This story was written by Jobetta Hedelman, Oregon Daily Emerald
Illinois Sen. Barack Obama's visit to Eugene on March 21 was unique not just because he was the most high-profile political figure to visit Eugene in years, but because for the first time in recent memory, candidates have a reason to campaign for the state's primary election.
While Sen. John McCain has the Republican Party nomination virtually wrapped up (Ron Paul is still on Oregon's ballot), the heat is still on in the Democratic race, and for the first time in about 40 years, Oregon's primary election looks to have an effect on the outcome.
With seven weeks to go before the May 20 primary, candidates are starting to descend on the state.
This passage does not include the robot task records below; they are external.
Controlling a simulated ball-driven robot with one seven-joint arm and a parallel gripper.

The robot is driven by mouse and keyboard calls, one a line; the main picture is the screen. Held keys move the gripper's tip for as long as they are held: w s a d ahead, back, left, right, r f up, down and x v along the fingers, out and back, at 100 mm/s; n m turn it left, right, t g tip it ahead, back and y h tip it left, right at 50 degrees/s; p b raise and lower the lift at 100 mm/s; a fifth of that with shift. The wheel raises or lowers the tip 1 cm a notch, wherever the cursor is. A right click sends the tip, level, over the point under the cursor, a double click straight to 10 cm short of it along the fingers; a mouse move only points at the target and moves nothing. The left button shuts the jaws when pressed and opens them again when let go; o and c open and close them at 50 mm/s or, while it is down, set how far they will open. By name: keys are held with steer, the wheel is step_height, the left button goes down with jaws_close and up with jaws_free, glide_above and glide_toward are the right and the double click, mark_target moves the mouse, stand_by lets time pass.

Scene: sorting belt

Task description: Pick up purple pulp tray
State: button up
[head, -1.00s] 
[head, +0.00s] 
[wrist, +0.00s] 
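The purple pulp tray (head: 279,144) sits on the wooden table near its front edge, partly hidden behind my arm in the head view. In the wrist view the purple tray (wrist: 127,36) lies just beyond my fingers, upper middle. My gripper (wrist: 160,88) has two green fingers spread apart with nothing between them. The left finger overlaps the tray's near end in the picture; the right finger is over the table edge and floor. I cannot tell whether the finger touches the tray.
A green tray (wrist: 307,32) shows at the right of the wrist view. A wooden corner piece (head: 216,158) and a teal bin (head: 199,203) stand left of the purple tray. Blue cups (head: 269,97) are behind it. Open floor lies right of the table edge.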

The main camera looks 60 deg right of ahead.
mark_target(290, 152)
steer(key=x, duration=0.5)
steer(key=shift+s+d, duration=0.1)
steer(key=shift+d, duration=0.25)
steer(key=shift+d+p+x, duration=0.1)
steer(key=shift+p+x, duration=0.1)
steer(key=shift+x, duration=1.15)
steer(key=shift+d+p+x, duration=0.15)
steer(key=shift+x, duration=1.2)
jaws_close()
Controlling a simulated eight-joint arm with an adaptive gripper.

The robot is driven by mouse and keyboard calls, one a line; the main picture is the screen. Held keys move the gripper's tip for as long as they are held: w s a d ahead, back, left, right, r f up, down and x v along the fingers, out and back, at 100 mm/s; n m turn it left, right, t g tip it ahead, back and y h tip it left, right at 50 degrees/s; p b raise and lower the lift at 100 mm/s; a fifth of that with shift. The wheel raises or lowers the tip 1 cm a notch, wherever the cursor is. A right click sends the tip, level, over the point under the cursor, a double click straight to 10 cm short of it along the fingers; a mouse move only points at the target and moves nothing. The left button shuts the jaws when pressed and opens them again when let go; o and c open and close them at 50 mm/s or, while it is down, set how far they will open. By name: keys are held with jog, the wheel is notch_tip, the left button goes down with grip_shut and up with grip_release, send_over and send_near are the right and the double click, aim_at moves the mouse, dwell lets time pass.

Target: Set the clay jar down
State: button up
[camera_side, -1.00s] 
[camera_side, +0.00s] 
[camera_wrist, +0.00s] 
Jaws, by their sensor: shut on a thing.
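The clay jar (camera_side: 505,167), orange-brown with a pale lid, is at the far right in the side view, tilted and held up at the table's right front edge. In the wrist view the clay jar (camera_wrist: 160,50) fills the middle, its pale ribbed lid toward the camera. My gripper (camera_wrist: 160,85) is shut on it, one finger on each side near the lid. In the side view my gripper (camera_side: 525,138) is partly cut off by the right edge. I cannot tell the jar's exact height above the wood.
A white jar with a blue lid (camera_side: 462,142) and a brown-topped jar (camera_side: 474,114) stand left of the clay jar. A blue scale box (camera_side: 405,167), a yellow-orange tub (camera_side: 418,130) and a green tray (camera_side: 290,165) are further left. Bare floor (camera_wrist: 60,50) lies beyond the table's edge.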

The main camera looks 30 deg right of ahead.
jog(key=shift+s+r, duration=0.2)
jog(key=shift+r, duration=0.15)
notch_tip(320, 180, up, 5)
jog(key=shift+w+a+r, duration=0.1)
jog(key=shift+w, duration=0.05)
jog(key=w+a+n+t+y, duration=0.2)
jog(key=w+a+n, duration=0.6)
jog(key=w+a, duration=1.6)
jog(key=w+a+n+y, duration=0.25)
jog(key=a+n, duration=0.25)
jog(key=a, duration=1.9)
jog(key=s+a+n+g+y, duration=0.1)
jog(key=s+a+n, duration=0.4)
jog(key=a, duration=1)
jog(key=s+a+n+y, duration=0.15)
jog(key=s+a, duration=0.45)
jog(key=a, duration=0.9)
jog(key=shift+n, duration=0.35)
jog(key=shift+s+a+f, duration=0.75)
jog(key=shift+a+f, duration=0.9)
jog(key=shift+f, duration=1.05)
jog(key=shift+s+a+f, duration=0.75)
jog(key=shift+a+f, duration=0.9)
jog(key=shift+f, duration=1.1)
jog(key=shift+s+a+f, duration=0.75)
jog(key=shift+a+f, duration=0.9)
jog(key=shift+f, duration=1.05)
Former President Bill Clinton appeared in Oregon this weekend, and "significant representatives" from both campaigns are expected to appear at the Democratic Party of Oregon platform convention on April 11 and 12, said Frank Dixon, vice chair of the Democratic Party of Oregon.
The opportunity to have a say in who gets the presidential nomination is a rare treat that Oregonians are excited about, said Jared Mason-Gere, chair of the Democratic Party of Lane County.
"There are a lot of people who care really passionately about our government and politics and get really frustrated when things are already determined by the time it is our turn to have a say," he said.
Officials from the state and county Democratic Party say the push to register Democrats to vote is in full swing, with a large number of Republicans and Independents re-registering as Democrats.
"There's really a noticeable level of excitement and enthusiasm," Mason-Gere said. "I think people are really hungry to have a change nationally. People are really eager to get to work undoing the damage of the Bush administration."
The fact that the primary matters this year presents local and state party officials with the chance to reach out to voters and get people involved in the political process, Mason-Gere said, adding that "politics don't just happen in November, and not just in Washington, D.C."
While representatives from the state and county party offices are bound by their bylaws to remain neutral, they are busy working to help Democrats around the state pledge their support for their chosen candidates, Dixon said. Visitors to www.oregondemocrats.org can click on a photo of their chosen candidate and sign up to support or contribute to that campaign.
"This election should mean a lot to every single Oregonian," Dixon said. "The fact that we are still in play and Oregon voters have a significant role to play in electing the next president, that's very exciting and important. We're re-energizing the political process, re-energizing democracy. It's an exciting time."
Dixon, one of Oregon's 12 unpledged, or "super" delegates to the Democratic National Convention, said visitors to the Web site can also apply to be delegates to the convention. A "priority of consideration" is given to certain demographic groups, including young voters, in an effort to have a balance of delegates that represents the party, he said.
National and state party rules require the number of delegates to be gender-balanced, and the party sets goals for the number of delegates from various minority groups. The goals are based on the state demographic makeup, according to the delegate selection plan, which is posted on the state Web site.
This year, for the first time, the party has set priority goals to have delegates from the gay, lesbian, bisexual and transgender community, Dixon said.
Oregon assigns delegates to the national convention based on how each candidate fares in Congressional districts and the state as a whole. As long as a candidate receives 15 percent or more of the vote in a district he or she will receive a proportion of delegates related to the percentage of votes received. Unpledged delegates are free to vote for whomever they choose.
As one of two vice chairs (one of each gender) of the Democratic Party of Oregon, Dixon was elected to his position as an unpledged delegate by the state central committee last December.
While some of Oregon's unpledged delegates have publicly supported one candidate or another, Dixon is one of those remaining neutral until after the primary election.
"I think it's important to focus on the primary because that's a key piece in terms of coming to a decision," he said. "We want to have the focus be on the Oregon voters and this point, so we'll wait and see how they decide the issue and then consider where to go from there."